▶ Exercise brief
Quote exactly the lines between the line containing "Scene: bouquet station" and the line containing "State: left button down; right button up", counting those two lines as part of the range. Leave the rest out.

▶ Robot trajectory data
════════

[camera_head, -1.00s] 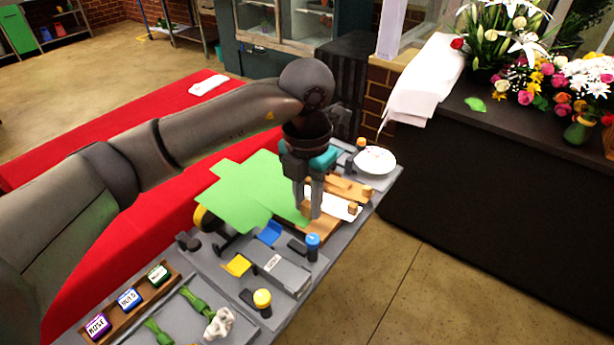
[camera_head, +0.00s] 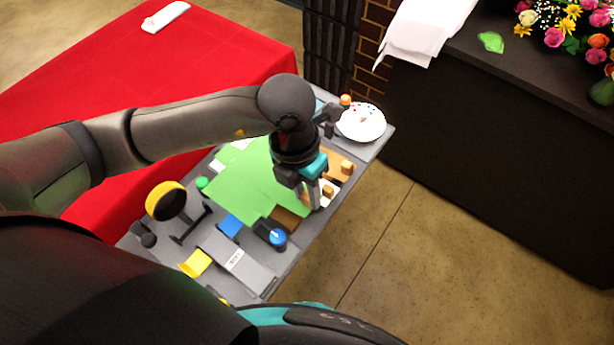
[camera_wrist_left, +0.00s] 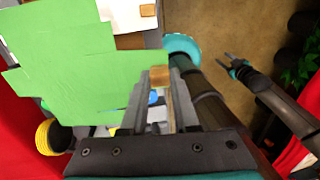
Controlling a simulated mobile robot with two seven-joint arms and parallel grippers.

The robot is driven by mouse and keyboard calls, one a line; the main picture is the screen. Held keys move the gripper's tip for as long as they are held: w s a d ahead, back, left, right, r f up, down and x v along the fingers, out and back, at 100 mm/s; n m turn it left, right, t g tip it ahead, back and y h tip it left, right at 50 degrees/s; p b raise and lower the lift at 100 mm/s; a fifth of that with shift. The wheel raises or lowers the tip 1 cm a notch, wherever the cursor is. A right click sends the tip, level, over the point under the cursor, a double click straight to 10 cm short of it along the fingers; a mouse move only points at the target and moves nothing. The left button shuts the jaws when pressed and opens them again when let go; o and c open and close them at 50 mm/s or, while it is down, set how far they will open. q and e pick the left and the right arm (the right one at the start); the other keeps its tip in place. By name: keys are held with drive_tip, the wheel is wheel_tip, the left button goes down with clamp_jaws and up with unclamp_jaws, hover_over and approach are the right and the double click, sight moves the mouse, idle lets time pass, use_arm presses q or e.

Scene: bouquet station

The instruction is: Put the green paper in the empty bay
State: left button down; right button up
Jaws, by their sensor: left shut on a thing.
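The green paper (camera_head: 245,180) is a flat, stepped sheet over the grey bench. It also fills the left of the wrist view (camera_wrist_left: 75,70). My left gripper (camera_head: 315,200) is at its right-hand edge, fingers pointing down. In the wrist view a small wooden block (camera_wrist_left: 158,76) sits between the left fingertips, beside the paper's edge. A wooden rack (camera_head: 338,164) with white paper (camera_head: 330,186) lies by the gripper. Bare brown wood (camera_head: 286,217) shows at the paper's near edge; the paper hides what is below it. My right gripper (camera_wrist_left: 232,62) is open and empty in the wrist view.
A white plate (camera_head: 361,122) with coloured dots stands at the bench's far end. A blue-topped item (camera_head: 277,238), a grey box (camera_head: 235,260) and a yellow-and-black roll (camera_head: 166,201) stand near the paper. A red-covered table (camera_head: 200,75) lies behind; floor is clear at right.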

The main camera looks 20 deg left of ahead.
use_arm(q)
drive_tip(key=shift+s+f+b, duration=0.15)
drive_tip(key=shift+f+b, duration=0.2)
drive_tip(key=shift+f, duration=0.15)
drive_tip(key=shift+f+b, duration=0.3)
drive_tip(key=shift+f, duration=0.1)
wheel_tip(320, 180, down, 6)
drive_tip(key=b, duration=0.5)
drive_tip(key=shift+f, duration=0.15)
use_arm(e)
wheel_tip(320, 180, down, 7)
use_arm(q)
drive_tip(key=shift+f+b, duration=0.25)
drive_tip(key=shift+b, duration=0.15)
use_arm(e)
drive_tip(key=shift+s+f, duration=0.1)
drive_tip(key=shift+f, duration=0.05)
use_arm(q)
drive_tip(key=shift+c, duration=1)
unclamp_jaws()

════════

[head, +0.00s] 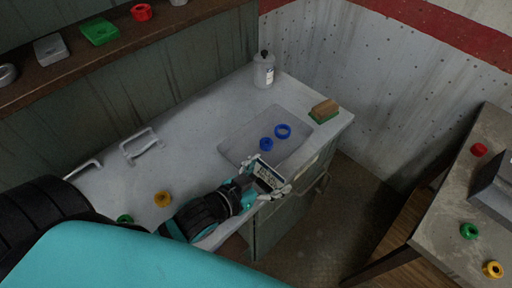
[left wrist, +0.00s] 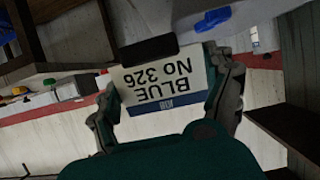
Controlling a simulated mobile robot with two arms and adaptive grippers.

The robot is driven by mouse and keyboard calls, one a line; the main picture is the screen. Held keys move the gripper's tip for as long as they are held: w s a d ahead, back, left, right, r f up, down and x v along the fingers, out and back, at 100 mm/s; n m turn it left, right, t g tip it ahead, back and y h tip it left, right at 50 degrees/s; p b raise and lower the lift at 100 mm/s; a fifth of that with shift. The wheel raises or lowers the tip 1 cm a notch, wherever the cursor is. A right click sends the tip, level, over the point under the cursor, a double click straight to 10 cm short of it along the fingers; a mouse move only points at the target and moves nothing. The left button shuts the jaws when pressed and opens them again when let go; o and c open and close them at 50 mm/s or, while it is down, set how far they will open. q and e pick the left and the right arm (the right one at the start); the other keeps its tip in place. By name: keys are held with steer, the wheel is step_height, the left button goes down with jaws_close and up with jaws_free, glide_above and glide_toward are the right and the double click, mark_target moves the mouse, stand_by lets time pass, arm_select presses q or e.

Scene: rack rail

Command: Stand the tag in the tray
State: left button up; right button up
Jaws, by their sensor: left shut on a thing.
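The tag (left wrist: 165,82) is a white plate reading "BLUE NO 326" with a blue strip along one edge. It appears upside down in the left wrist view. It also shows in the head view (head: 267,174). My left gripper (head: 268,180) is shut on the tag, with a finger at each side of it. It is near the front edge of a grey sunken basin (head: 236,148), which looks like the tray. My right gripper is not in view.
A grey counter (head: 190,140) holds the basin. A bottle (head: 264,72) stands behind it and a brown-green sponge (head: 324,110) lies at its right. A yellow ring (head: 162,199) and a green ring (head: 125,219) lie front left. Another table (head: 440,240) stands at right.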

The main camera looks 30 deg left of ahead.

════════

▶ Right answer
Scene: bouquet station

The instruction is: Put the green paper in the empty bay
State: left button down; right button up

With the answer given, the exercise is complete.